Opondo-se a esta base, cuja perspectiva individualista só proporcionou

mais desigualdade entre as partes, nasce uma nova concepção social do contrato,

baseada em princípios e valores fundamentais para se estabelecer uma relação

contratual equilibrada, fundada na dignidade da pessoa humana, como meio de se

promover justiça social.

A mudança nos modos de produção, o surgimento da sociedade

capitalista, as mudanças da sociedade pós-moderna e a integração econômica

internacional (globalização), que surgiu como expansão do capitalismo concorrencial,

refletiram diretamente no mundo dos negócios jurídicos, uma vez que o contrato é o

instrumento que promove a acumulação e circulação de riquezas na sociedade. Assim,

é por meio do contrato que os negócios jurídicos viabilizam-se.

Inegável a importância do contrato nesta era contemporânea. Necessário,

pois, a relativização da autonomia da vontade, para se reconhecer o valor social do

contrato. Isso se deu por meio da intervenção estatal na economia, no campo dos

contratos, pela inserção de práticas que coibiam abusos - normas essas de ordem

pública - que limitam a autonomia da vontade e regulam a atividade econômica.
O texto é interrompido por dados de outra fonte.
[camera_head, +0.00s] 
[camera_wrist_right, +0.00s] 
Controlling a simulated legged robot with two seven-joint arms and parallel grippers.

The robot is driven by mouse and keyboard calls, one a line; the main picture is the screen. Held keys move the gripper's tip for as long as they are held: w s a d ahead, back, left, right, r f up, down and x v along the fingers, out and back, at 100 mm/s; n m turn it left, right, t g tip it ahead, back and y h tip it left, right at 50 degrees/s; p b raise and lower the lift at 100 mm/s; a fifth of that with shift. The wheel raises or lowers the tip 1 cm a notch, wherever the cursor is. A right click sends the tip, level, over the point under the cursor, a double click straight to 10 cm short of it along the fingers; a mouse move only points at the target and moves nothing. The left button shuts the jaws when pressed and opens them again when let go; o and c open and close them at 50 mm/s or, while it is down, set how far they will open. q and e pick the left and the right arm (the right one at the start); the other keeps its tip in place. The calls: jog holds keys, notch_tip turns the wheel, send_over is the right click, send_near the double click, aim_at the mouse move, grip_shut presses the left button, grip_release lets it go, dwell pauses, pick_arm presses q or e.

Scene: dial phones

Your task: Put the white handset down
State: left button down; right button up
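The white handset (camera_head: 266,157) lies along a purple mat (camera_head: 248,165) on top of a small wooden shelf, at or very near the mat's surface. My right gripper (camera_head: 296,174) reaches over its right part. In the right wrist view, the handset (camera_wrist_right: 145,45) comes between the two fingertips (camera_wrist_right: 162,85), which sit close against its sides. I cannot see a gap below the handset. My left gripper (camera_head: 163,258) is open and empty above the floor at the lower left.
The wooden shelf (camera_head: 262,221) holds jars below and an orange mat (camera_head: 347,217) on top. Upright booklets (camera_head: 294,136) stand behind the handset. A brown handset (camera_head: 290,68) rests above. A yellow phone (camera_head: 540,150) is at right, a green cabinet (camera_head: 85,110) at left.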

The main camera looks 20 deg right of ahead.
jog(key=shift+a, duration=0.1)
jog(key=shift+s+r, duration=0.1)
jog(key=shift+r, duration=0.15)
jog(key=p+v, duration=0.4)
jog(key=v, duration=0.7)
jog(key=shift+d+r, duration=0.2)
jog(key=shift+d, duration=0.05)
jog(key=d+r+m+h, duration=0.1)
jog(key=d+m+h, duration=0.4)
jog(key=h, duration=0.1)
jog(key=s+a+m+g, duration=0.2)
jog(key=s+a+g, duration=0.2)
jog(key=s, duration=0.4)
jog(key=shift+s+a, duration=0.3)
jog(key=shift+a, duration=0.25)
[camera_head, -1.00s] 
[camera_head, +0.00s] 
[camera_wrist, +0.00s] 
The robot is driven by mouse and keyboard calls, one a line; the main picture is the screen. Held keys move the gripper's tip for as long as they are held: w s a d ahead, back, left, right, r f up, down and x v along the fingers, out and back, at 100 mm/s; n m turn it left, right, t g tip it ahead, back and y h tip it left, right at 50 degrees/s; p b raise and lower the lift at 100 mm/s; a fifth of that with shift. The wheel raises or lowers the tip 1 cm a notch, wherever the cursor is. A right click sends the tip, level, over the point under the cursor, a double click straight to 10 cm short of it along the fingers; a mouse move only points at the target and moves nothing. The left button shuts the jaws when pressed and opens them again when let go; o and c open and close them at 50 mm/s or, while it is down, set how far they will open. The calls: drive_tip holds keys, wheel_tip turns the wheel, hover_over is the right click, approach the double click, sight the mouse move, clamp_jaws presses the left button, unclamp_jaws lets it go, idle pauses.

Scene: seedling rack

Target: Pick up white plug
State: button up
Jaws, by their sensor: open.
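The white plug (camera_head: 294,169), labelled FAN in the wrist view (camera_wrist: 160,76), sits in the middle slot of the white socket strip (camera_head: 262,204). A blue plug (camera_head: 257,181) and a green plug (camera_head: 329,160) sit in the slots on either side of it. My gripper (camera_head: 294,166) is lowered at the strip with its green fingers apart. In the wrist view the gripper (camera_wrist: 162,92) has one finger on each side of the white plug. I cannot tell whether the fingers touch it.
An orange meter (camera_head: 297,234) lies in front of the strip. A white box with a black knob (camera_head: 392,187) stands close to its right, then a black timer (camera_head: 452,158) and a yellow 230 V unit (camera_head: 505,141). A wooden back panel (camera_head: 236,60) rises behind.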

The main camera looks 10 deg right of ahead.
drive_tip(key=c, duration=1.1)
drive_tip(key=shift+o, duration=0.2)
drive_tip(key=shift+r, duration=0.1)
É o

que se denomina dirigismo contratual, característico do Estado Social e há o

predomínio dos interesses coletivos sobre os individuais.

A nova lógica contratual, pautada nos valores de ordem pública

constitucional, redimensionou o papel do juiz, transformando-o em interventor do

conteúdo contratual, para garantir a consecução da operação econômica por meio da

promoção do equilíbrio de prestações desproporcionais, adequando o contrato aos

ditames constitucionais (CUNHA, 2007, p.274).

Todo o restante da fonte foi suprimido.